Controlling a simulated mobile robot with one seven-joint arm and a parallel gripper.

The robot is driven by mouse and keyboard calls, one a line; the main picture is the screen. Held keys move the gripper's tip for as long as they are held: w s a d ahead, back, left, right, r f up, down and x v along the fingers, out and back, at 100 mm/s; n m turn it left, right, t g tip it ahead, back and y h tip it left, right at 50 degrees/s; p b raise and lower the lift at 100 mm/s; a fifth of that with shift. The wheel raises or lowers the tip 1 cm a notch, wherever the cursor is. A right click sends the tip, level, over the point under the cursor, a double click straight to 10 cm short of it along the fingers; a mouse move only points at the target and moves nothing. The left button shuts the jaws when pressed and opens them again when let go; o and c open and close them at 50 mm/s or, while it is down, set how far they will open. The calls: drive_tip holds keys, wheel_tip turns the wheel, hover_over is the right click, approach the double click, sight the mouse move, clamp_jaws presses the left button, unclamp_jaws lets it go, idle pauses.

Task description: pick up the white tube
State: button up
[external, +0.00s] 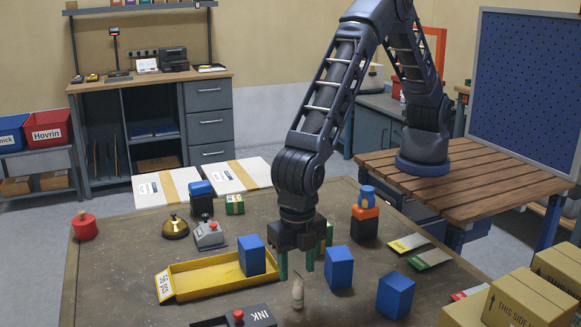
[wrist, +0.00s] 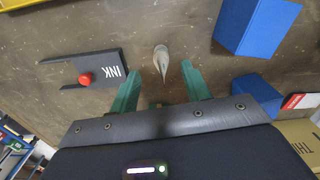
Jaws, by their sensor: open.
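The white tube (external: 298,291) stands on the brown table, small and pale with a pointed top. In the wrist view the tube (wrist: 161,62) shows just beyond the fingertips, about midway between them. My gripper (external: 297,272) points down over the table with its green fingers apart. In the external view it is behind the tube and a little above the table. In the wrist view the open gripper (wrist: 164,78) has nothing between its fingers. The tube is not touched by either finger as far as I can see.
Blue blocks stand close by, one (external: 339,267) to the tube's right, another (external: 396,295) farther right, and one (external: 252,255) in the yellow tray (external: 190,292). A dark INK holder (wrist: 98,71) with a red knob (wrist: 85,79) lies left of the tube.

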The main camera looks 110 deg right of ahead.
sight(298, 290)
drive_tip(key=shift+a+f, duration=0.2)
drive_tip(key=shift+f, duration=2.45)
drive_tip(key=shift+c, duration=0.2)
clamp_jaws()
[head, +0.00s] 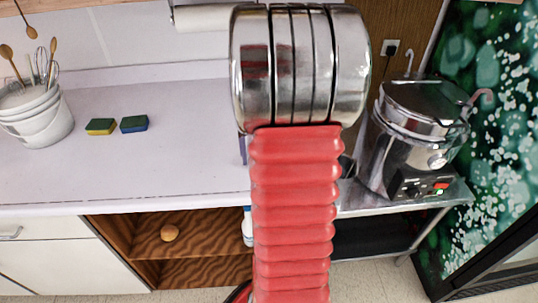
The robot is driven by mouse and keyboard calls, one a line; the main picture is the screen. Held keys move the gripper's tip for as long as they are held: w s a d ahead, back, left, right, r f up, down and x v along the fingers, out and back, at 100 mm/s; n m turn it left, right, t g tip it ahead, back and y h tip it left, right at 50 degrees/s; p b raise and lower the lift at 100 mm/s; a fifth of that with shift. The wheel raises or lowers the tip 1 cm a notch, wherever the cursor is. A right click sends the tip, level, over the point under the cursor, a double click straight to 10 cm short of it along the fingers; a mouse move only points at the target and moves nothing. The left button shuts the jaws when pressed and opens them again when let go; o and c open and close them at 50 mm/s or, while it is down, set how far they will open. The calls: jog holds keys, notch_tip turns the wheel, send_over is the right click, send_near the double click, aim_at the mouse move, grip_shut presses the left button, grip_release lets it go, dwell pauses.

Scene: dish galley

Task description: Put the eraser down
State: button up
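I see no eraser that I can make out in the head view. My gripper is not in view, so what it holds cannot be seen. My arm, with a red ribbed sleeve and a shiny metal joint, fills the middle of the picture and hides part of the counter. A small purple edge (242,150) shows just left of my arm at the counter; most of it is hidden and I cannot tell what it is.
The white counter (180,175) has clear room left of my arm. On it stand two sponges, yellow-green (101,127) and blue-green (134,124), and a white utensil bucket (38,115). A metal cooker (400,140) stands right.

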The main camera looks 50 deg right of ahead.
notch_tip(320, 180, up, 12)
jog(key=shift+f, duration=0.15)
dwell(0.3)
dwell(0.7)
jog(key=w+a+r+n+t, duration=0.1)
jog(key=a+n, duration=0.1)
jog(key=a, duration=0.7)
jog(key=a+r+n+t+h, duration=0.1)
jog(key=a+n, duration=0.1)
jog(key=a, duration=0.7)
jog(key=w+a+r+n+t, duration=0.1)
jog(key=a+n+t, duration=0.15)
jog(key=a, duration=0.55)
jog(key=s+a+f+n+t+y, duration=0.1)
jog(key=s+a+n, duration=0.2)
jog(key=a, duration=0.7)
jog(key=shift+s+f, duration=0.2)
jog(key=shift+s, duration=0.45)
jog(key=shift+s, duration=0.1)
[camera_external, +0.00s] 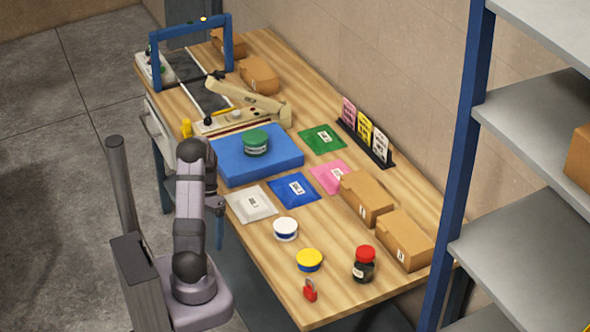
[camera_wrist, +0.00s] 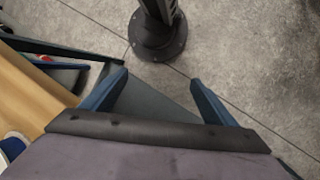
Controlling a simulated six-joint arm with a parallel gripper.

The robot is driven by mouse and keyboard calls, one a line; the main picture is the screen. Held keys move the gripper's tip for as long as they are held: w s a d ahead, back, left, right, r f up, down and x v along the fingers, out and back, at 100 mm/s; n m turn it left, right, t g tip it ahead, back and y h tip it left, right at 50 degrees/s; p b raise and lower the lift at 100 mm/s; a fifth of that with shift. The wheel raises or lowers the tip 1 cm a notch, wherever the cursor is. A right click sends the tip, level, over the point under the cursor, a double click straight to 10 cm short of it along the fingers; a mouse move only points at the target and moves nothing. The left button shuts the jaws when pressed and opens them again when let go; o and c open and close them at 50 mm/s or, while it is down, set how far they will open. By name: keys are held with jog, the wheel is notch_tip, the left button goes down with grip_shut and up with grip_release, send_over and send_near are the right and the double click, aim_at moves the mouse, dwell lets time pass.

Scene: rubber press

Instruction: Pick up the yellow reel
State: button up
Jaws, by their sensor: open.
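The yellow reel (camera_external: 309,260), a short round thing with a yellow top and a blue band on its side, lies flat on the near part of the wooden table (camera_external: 345,285). My gripper (camera_wrist: 157,80) is open and empty in the wrist view, its two blue fingers spread apart over the grey floor. In the external view my arm stands upright at the table's left edge, away from the reel; the fingers cannot be made out there. The reel cannot be identified in the wrist view.
A white reel (camera_external: 286,229) is behind the yellow one, a red padlock (camera_external: 310,291) in front, and a red-lidded jar (camera_external: 364,263) to its right. Brown boxes (camera_external: 405,241) line the right edge. A blue slab (camera_external: 285,172) bears a green-topped tub (camera_external: 256,142). Shelving (camera_external: 530,210) stands at right.

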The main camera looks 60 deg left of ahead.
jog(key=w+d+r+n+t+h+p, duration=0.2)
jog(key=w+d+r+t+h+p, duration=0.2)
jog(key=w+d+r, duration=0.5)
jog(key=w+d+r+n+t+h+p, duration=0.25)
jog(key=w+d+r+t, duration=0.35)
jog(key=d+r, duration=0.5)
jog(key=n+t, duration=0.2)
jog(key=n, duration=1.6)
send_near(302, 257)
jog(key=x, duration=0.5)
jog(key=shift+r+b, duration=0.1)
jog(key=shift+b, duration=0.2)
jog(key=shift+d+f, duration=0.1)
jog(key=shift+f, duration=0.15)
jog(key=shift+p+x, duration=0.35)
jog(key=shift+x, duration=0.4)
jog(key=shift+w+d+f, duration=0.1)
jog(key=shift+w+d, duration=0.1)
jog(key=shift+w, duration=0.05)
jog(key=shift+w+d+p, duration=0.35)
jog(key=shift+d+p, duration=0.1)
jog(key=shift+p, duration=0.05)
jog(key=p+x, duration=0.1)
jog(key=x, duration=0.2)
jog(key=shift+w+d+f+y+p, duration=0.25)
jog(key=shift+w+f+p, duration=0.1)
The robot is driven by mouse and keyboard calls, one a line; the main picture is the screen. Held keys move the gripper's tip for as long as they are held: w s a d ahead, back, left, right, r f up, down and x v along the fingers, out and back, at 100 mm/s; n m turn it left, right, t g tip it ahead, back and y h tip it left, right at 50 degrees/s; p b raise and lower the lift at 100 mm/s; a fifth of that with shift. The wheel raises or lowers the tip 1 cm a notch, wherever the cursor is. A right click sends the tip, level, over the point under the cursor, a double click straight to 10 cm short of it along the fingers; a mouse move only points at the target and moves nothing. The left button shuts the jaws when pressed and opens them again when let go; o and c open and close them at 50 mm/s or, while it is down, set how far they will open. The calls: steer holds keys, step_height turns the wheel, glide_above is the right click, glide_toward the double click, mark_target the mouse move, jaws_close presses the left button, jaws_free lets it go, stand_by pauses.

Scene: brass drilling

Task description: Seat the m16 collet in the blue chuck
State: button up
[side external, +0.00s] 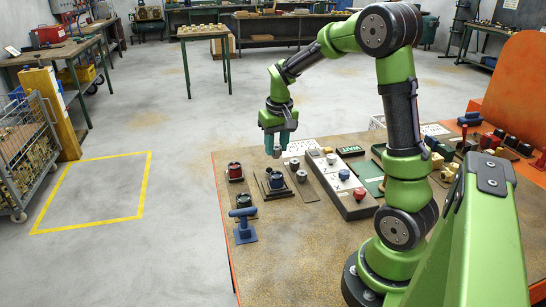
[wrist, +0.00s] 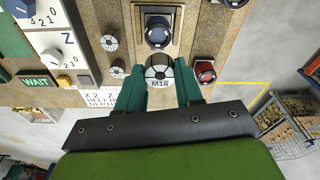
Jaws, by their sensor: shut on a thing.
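My gripper (wrist: 158,78) is shut on the m16 collet (wrist: 158,71), a silver-and-dark disc lettered M16, held between the two teal fingers. In the side view my gripper (side external: 276,148) is above the table, behind the blue chuck; the collet is too small to make out there. The blue chuck (wrist: 158,32) stands on a dark plate with a pale frame, just above the collet in the wrist view. It also shows in the side view (side external: 275,182). The collet appears apart from the chuck; the exact height gap cannot be told.
A red-based chuck (wrist: 205,72) stands to one side, and two loose collets (wrist: 108,42) (wrist: 115,70) to the other. A dark chuck (side external: 243,200) and a blue clamp-like fixture (side external: 243,228) stand nearer the front edge. A long control panel (side external: 340,185) lies right of the collets.

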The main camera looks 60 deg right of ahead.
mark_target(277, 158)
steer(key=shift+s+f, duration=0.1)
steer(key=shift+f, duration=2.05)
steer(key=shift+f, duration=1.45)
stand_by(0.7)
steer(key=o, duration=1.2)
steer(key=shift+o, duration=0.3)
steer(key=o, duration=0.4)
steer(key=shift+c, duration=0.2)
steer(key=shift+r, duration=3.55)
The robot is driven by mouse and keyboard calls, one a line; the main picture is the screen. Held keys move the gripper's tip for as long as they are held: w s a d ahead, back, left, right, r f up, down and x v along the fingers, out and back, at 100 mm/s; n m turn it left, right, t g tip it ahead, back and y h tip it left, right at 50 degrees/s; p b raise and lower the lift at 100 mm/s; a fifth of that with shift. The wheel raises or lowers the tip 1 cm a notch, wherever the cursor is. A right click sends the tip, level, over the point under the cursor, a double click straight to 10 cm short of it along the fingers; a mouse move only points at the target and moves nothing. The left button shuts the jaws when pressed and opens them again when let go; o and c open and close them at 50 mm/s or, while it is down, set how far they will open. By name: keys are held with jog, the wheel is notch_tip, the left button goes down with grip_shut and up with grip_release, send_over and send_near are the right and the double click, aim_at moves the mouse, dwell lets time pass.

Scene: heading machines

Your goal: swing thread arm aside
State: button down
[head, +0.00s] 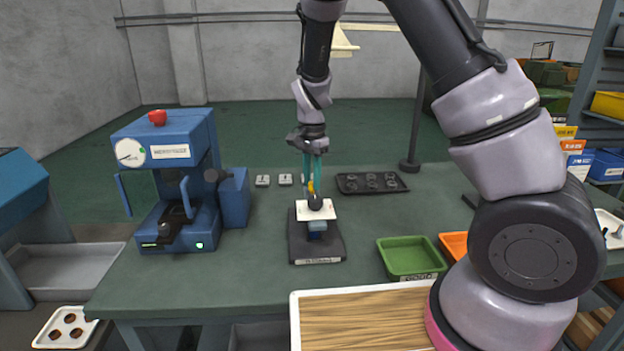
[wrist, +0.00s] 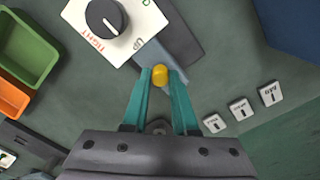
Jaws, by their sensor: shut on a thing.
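A small fixture stands on the green bench in the middle of the head view, with a dark base (head: 318,249), a blue block (head: 317,228) and a white plate (head: 328,210) carrying a black dial (head: 315,202). The wrist view shows the dial (wrist: 105,18) with red and green lettering around it. My gripper (head: 312,178) points down behind the dial. Its teal fingers are shut on a yellow knob (wrist: 160,76) beside the fixture's plate. The knob seems to be the end of the thread arm; the rest of that arm is hidden or cannot be made out.
Small labelled blocks (head: 274,180) and a dark tray (head: 371,183) lie behind. A green bin (head: 409,258), orange bin (head: 455,245) and wooden board (head: 365,318) are in front and right.

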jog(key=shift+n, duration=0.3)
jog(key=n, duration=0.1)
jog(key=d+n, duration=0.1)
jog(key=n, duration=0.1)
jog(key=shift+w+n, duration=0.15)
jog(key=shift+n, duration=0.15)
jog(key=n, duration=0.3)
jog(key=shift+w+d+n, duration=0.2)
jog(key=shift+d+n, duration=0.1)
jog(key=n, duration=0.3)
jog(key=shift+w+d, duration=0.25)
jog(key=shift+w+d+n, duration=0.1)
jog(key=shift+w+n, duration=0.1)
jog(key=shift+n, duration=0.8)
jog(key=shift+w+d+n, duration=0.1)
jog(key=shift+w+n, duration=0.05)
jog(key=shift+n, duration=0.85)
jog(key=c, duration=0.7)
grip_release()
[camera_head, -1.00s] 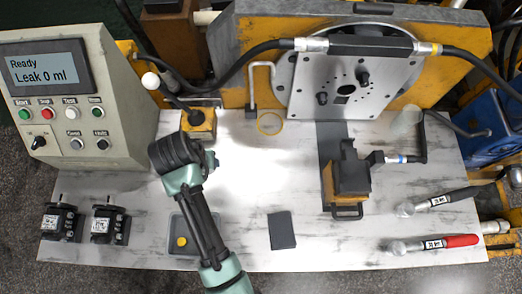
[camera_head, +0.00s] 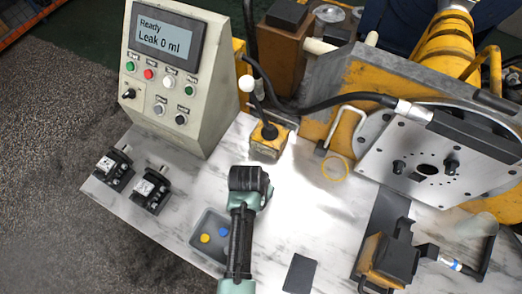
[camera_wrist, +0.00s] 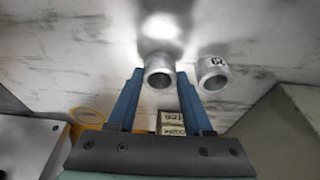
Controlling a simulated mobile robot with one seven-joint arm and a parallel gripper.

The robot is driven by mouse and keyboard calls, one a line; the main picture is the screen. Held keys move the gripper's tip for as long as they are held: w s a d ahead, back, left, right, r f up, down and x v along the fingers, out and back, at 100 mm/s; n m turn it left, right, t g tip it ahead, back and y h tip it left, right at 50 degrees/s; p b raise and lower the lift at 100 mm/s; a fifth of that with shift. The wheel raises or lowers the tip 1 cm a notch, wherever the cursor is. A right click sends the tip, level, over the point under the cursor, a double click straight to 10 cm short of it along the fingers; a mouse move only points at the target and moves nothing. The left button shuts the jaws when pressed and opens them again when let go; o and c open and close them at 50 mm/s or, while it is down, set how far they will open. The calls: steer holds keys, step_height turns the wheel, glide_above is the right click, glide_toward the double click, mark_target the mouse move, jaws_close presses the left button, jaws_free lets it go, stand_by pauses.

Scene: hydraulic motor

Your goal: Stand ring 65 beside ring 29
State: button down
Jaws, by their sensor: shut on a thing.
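My gripper (camera_wrist: 159,74) is shut on a grey metal ring (camera_wrist: 158,80) held between its two blue fingers in the wrist view. No number can be read on this ring; I take it as ring 65. A second, similar ring (camera_wrist: 212,76) stands just right of the right finger on the pale table, with a gap between the rings. Its dark number is upside down and seems to read 29. I cannot tell whether the held ring touches the table. In the head view my wrist hides the fingers and both rings.
The marbled table (camera_head: 325,225) is clear right of my wrist. A grey tray (camera_head: 196,236) with yellow and blue discs lies left of my forearm. A yellow-based lever (camera_head: 268,140) stands behind. The control box (camera_head: 175,80) and two small black valves (camera_head: 150,190) are at left.

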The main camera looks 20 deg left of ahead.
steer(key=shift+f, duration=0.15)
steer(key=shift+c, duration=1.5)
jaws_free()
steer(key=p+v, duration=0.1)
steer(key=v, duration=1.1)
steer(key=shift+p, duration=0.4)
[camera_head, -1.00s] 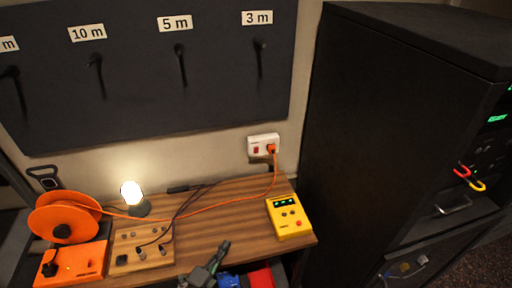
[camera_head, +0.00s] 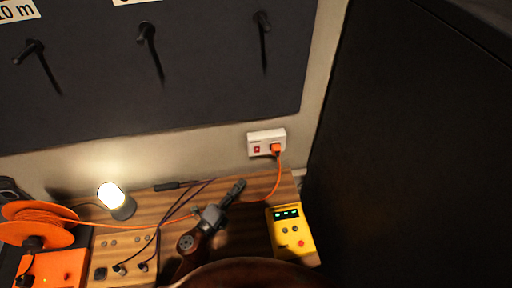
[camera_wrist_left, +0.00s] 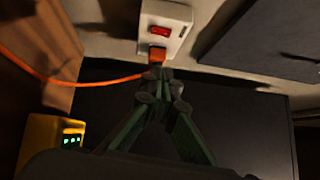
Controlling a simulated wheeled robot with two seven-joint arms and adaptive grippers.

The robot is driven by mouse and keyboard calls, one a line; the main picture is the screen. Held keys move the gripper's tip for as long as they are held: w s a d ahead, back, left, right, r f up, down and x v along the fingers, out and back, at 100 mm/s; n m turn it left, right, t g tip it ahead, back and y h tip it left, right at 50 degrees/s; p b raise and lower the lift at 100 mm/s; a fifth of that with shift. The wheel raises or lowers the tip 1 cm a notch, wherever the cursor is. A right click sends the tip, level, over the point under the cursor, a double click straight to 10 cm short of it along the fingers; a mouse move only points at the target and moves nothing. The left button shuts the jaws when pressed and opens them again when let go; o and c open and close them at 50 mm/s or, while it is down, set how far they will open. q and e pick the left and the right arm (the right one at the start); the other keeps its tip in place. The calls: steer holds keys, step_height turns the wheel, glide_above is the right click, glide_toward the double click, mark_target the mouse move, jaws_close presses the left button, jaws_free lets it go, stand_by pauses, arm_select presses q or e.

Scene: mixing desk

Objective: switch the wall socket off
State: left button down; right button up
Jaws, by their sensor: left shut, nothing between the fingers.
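The white wall socket (camera_head: 267,136) is on the wall above the desk, with a red rocker switch (camera_head: 257,150) at its left and an orange plug (camera_head: 276,148) in its right side. In the left wrist view the socket (camera_wrist_left: 180,13) is at the top, its red switch (camera_wrist_left: 159,31) glowing and the plug (camera_wrist_left: 157,54) below it. My left gripper (camera_head: 238,187) is shut and empty, below and left of the socket in the head view. In the left wrist view its closed tips (camera_wrist_left: 160,80) appear just below the plug; whether they touch it I cannot tell. My right gripper is out of view.
An orange cord (camera_head: 276,181) runs from the plug across the wooden desk. A lit lamp (camera_head: 113,199), an orange reel (camera_head: 36,222) and a yellow meter (camera_head: 290,230) stand there. A tall black cabinet (camera_head: 410,150) is at the right.

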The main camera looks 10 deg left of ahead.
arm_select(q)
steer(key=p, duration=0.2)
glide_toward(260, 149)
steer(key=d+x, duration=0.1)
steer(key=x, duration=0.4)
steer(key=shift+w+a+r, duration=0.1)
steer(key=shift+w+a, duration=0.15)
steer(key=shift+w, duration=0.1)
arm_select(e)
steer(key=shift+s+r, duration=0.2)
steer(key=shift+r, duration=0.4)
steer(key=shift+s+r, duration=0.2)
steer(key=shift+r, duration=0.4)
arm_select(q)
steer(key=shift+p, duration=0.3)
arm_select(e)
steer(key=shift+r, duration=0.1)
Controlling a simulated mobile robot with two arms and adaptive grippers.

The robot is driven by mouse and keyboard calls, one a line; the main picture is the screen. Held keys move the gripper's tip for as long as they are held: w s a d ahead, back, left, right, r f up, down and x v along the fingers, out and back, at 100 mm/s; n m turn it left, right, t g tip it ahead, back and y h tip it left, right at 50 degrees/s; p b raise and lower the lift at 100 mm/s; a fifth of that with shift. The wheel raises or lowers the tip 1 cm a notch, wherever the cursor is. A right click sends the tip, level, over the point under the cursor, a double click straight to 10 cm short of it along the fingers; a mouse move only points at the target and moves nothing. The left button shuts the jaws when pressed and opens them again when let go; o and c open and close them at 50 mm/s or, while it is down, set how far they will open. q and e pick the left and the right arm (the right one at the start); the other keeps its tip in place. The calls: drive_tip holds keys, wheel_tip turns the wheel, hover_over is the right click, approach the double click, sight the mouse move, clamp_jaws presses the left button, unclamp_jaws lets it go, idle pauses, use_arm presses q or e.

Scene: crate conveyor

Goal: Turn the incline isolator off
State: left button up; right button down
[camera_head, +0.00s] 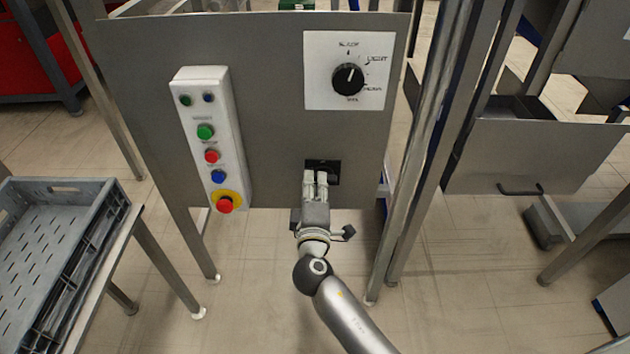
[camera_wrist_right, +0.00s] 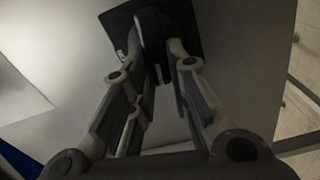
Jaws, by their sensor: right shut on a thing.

# THE PROBLEM
Which lines hold the string "simulated"? Copy all of them from the data above.

# RESPONSE
Controlling a simulated mobile robot with one seven-joint arm and a parallel gripper.
Controlling a simulated six-joint arm with a parallel gripper.
Controlling a simulated mobile robot with one seven-joint arm and a parallel gripper.
Controlling a simulated wheeled robot with two seven-joint arms and adaptive grippers.
Controlling a simulated mobile robot with two arms and adaptive grippers.

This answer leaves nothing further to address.